The third ranked risk is that of natural disasters, perhaps brought top-of-mind with high-profile natural disasters, such as those in 2011 (e.g. the Japanese tsunami and Thailand flooding.)
Supply chain professionals are least concerned about terrorism, piracy, and customs delays. Firms have gotten a lot savvier about dealing with customs issues. They are taking full advantage of every program that speeds customs processing, such as C-TPAT in the United States.
Risk Mitigation Strategies
The number-one strategy used to mitigate supply chain risk is to choose financially strong, competent, world-class suppliers. This is easier said than done. Firms tell us that it takes approximately two years to develop and fully certify a global supplier.
Following that is a focus on compressing global shipping time and cycle time variation. Leading firms apply Lean principles and Six Sigma techniques to this effort. They value stream map the end-to-end global shipping process and look for ways to reduce or eliminate waste and delays at every step.
The third-ranked strategy used to mitigate supply chain risk involves the use of visibility tools to closely track global shipments and take action when necessary. Leading firms use supply chain event management technology to send alerts to key personnel when action needs to be taken by someone, somewhere in the global supply chain, to correct delays.

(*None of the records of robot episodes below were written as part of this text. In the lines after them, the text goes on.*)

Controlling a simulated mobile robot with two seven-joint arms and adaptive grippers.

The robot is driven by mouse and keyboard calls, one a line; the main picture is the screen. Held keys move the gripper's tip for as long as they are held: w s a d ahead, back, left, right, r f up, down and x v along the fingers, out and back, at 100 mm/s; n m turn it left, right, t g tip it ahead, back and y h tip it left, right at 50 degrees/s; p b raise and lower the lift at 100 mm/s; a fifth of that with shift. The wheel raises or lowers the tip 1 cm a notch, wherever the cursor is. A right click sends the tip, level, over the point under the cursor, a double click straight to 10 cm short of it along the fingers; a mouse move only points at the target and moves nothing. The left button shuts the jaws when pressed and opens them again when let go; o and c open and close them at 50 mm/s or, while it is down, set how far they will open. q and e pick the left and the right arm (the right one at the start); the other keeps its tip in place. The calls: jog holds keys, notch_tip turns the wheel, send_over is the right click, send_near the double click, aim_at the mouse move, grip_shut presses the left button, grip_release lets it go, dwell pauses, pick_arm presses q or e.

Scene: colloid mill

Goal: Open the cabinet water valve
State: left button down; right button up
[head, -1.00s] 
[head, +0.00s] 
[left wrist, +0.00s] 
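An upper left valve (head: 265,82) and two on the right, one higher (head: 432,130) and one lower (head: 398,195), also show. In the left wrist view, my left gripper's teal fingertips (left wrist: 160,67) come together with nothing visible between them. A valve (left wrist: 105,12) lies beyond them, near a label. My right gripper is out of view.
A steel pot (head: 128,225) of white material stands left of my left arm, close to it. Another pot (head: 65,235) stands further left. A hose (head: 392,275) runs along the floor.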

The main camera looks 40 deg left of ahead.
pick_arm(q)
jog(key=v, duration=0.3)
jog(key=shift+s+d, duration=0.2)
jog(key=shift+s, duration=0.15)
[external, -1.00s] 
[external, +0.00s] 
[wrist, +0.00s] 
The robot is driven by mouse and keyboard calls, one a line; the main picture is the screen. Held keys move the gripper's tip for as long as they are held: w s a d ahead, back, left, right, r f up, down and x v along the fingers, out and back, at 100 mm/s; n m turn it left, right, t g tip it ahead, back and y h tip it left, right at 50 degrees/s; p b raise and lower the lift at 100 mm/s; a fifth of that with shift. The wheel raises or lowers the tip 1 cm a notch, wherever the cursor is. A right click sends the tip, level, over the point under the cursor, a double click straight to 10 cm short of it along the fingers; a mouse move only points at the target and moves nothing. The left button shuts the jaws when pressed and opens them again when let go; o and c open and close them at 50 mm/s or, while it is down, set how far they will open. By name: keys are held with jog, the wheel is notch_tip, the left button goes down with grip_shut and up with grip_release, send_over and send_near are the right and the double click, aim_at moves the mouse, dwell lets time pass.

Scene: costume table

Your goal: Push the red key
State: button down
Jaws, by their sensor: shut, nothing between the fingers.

Supply chain risk cries out for a process to manage it. Your supply chain strategy team should set aside time to evaluate the risks facing your supply chain. Once you and your team identify the risks facing your supply chain, you must next prioritize the risks. Regardless of a company’s size and geographical scope, there is no shortage of methodologies to help prioritize risks. In the final step of a risk management process, mitigation plans need to be developed for the top risks. The line organization should be deeply involved in and own this part of the process.
In summary, it should be clear: supply chain professionals cannot afford to delay fortifying their supply chains against disaster; they must take advantage of the information and tools available now to ensure continuity and resilience for the long-term.